Monday, May 10, 2010
del Castillo on Honolulu rail
Rafael del Castillo, a candidate for the 1st Congressional District, was asked about his position on Honolulu’s planned rail system. With his permission, here is his reply:
Although as your Congressman my opinion would not have direct impact on rail, I do have strong opinions on the issues the rail project has raised. First, I would love to see Hawaii have a modern, highspeed system that moves people and eliminates cars on the road. Rail is not a silver bullet and while mass transit is an essential component of the solution to congestion, it is just that, a component.
I disbelieve that the proposed rail system will do anything to alleviate congestion based upon the facts that have been offered, and for the reasons below. Properly employed using a less-expensive phase in, rail could help change dependence on the highway, and therefore pay for itself.
Rail can no longer be seen as the key to reducing dependence on oil, as I discuss, and therefore to the extent to which other municipalities obtained economic benefits from rail in the last two decades, can no longer be listed in rail's benefits column.

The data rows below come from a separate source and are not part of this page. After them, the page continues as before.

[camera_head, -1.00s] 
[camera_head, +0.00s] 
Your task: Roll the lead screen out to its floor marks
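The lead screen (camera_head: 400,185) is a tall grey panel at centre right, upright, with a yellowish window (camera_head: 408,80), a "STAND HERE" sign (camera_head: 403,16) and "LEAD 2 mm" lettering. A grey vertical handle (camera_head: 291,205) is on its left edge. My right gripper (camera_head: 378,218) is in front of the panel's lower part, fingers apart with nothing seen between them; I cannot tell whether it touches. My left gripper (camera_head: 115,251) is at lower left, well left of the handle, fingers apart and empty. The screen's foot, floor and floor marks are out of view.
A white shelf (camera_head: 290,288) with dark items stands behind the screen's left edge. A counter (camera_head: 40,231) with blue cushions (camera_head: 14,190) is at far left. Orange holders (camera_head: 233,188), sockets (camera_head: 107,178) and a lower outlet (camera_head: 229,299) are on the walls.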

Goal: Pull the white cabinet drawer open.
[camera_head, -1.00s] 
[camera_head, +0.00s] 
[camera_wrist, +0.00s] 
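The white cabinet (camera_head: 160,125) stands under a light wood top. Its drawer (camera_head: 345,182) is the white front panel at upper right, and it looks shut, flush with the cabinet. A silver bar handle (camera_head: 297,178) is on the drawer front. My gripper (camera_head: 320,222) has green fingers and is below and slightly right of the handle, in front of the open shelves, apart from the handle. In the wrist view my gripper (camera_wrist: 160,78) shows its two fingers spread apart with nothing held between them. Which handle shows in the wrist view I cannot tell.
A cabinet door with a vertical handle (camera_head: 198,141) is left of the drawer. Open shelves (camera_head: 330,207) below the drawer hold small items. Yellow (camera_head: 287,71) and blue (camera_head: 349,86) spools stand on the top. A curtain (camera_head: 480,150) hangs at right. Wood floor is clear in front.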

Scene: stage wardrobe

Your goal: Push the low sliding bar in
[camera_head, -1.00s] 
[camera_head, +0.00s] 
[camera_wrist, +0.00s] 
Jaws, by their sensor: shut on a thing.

Second, I am more than a little disappointed in the way the rail project has been marketed by the Mayor and its proponents. For job creation and long term economic benefit to Hawaii, rail is not the answer. $5 billion invested in our aging infrastructure would be a far better investment and economic stimulus, and I firmly believe we need those more than we need whatever rail eventually can do to improve our transportation system.
The actual effects of rail on commute times are too far off to be counted on as more than speculative. But getting back to job creation for the moment, rail will result in at $1.5 billion of the $5 billion going to stimulate either the Canadian or Japanese economy because that is the approximate cost of the trains.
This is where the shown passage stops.